Is there such thing as life after divorce? If you've been divorced than you know exactly what I'm talking about. If you haven't been divorced please try to imagine for a moment how it would be if your spouse told you they wanted a divorce. How would it be to know that you will never wake up next to them again? How would it be to find out that they don't love you or they may have possibly never loved you? What if they wanted to take your kids away from you? What if they wanted to be with someone else? How would it be to realize that all the work you've put into your spouse and your family has been in vain? Would you be able to function after that?
I was never married. I wanted to get married but he didn't want to marry me... thank goodness! I practically lived with my ex during our year in Germany and than I moved to Texas with him for 2 years. After that we had a long distance relationship for 2 years. I never had to deal with all the legalities of a divorce. I don't have to go to court and fight for my kids. He's to lazy to try and take my kids from me. I got lucky as far as that goes. Let me tell you though, breaking things off with him felt like getting a divorce without the paperwork. I gave him everything I had for 5 years. I had 2 kids with him. Well, I can't really say I had 2 kids with him because I did that by myself. He was a good sperm donor though. I left my family and my friends for him. I sacrificed everything for him, and for what? So I could be alone? So I could raise 2 kids by myself? I've dedicated everything to making us work. If there is no more us than what is there?
I recently heard someone say that divorce is the closest thing you can get to hell without actually being in hell. Divorce sucks. There's no nice way to put it. It's hard on you, it's hard on your parents and it's life altering for your kids. How do you recover from something like this? Will you ever be able to love again? Will you ever find someone as good? Did you just leave "the one" and is there anyone else out there that could make you forget all about this hell you're going through? I think the answer to all these questions is yes. It sounds so cliche but I think the only way to bounce back from something like this is to truly be happy with yourself. You have to be content with your life. Stop looking to others to make you happy. Stop waiting for your knight in shining armor before you'll be able to function like a normal person. Look at your life and realize that you are happy just being you. You're happy because God has blessed beyond measure. Look at your kids and see the love in their eyes. Look at your friends and your family and know that someone out there always has it worse and they find a way to be happy. It's way easier said than done. It took me a long time to get to that point. Until you realize that you are just lucky to be you whether you're married or not you will not see that there is life after divorce. No one else will make you happy unless you are able to be happy without them. People fall in love and think that they will never be happy with anyone else. As sweet as this sounds I think it's a load of crap! Thank goodness it is a load of crap because with divorce rates soaring at least 50% of us would never be happy again.
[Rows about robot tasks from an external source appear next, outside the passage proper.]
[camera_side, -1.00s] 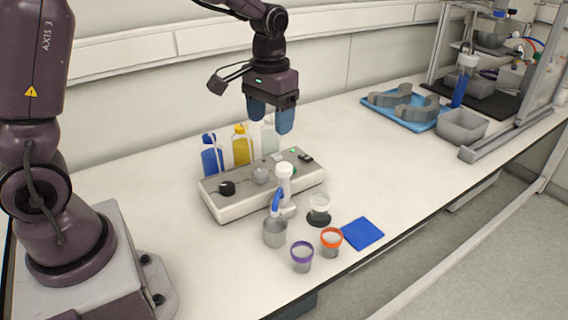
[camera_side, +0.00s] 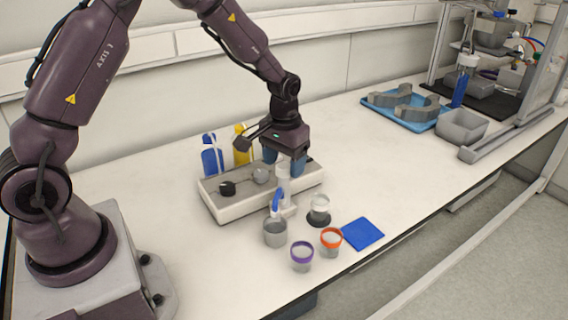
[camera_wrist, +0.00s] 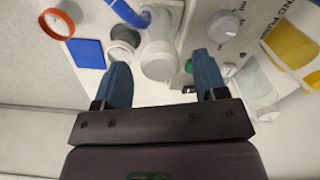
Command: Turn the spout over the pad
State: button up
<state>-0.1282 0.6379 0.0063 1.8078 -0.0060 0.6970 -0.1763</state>
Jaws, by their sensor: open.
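The spout is a white upright post (camera_side: 283,186) with a blue curved nozzle (camera_side: 276,201) at the front of the grey console. The blue square pad (camera_side: 362,234) lies flat on the bench to the right, apart from the spout. My gripper (camera_side: 284,168) is open, its blue fingers pointing down around or just above the post's top. In the wrist view my gripper (camera_wrist: 162,82) has the white post cap (camera_wrist: 159,60) just beyond and between its fingertips; contact cannot be told. The pad (camera_wrist: 87,53) shows at upper left there.
An orange-rimmed cup (camera_side: 331,242), a purple-rimmed cup (camera_side: 302,256) and a clear cup on a black disc (camera_side: 319,210) stand near the spout. The console (camera_side: 240,203) carries knobs, with bottles (camera_side: 212,157) behind. The bench right of the pad is clear.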

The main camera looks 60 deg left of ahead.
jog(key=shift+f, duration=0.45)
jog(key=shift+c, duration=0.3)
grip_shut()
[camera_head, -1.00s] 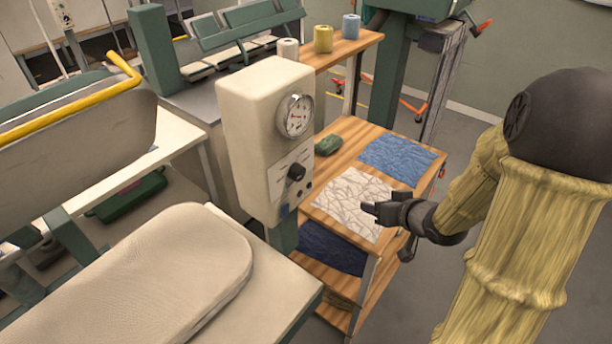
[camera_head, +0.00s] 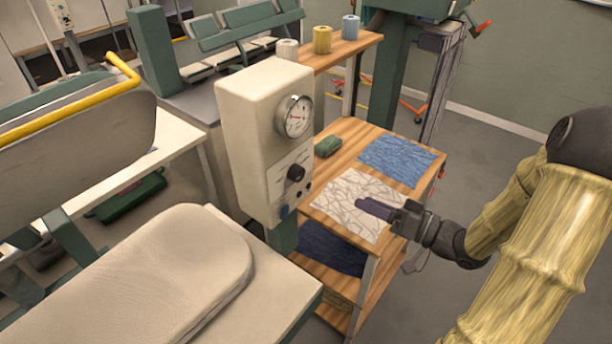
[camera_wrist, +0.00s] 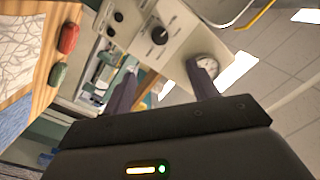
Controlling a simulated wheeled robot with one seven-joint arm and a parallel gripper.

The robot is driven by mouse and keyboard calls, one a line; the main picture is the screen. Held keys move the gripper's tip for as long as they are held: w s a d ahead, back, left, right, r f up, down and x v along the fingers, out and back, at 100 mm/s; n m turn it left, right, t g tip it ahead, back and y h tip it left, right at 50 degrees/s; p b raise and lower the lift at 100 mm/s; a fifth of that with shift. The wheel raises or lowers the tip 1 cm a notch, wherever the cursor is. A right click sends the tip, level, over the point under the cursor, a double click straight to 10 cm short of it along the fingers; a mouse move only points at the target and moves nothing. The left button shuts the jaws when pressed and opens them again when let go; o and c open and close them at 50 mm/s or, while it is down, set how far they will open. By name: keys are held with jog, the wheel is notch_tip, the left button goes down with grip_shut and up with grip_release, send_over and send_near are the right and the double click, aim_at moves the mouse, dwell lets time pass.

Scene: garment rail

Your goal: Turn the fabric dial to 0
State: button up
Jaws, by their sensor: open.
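The fabric dial is a black knob (camera_head: 295,173) on the front plate of a cream control box (camera_head: 245,130). A round white gauge (camera_head: 295,116) sits above the knob. In the wrist view the knob (camera_wrist: 159,35) is ahead, near the top middle, with the gauge (camera_wrist: 207,66) to its right. Where its pointer stands is too small to read. My gripper (camera_head: 362,207) is open and empty, right of the box and apart from the knob, over the shelf with the white cloth. In the wrist view its two fingers (camera_wrist: 160,85) are spread apart.
A wooden shelf (camera_head: 345,148) holds a white patterned cloth (camera_head: 345,190), a blue cloth (camera_head: 398,160) and a green item (camera_head: 328,146). A padded pressing board (camera_head: 150,275) lies at front left. Thread cones (camera_head: 322,40) stand behind. Smaller black buttons sit below the knob.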

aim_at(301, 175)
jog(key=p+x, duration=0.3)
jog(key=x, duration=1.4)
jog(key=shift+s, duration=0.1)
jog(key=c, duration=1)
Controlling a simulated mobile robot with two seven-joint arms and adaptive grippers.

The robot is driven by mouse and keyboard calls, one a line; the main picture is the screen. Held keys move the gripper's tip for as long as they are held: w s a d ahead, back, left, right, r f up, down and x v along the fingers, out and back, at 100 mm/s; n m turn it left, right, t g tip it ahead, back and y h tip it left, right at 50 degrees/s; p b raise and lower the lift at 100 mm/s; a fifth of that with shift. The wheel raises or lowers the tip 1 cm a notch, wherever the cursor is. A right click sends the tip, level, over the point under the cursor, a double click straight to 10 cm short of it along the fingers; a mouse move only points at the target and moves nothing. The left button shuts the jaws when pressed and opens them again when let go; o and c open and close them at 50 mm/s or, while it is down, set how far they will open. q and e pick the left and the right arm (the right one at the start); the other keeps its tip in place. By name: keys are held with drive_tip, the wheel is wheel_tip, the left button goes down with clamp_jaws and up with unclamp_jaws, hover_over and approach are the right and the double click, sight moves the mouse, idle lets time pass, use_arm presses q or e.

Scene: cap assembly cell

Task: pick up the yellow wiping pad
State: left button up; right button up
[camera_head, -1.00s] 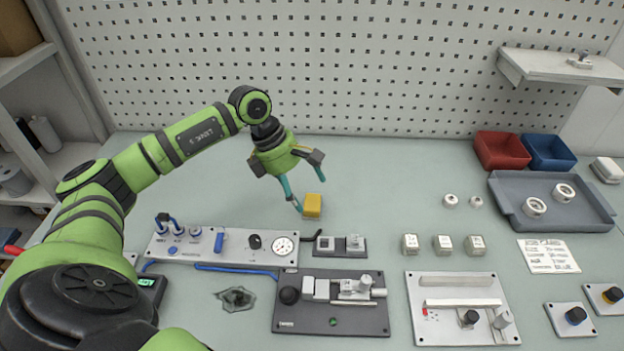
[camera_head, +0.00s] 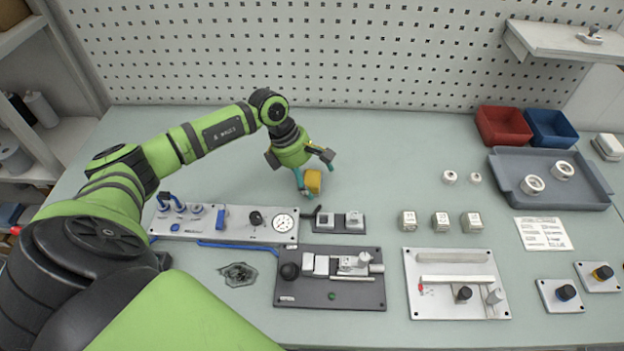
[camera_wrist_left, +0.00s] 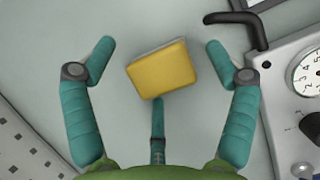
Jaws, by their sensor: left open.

I want to make it very clear that I am not encouraging you to go file for divorce. I feel that divorce is used as a first resort instead of a last resort and that is sad. I think you should exhaust everything you have to stay married. Go to counseling. Start a date night. Read books. Communicate with each other for crying out loud! Do everything you can to keep your promises and vows you made to each other. On the other hand, if you are in danger or your kids are in danger than please run for the hills and never look back. A friend of mine growing up once told me that she didn't want a big wedding because she will probably have to get married 2 or 3 times and she doesn't want to waste all her money on the first one.We were 7 years old when she told me this. What has this world come to when our 7 year old's don't believe in happily ever after anymore.
If divorce is the only option than please know that you will be able to live again. The secret to discovering life after divorce is not in another persons arms. It's not in a bottle of vodka. It's not in the local bar or strip club. You will discover life after divorce when you discover that you're pretty great all by yourself. Love yourself and you will live again. It may take a long time to get there but you will get there.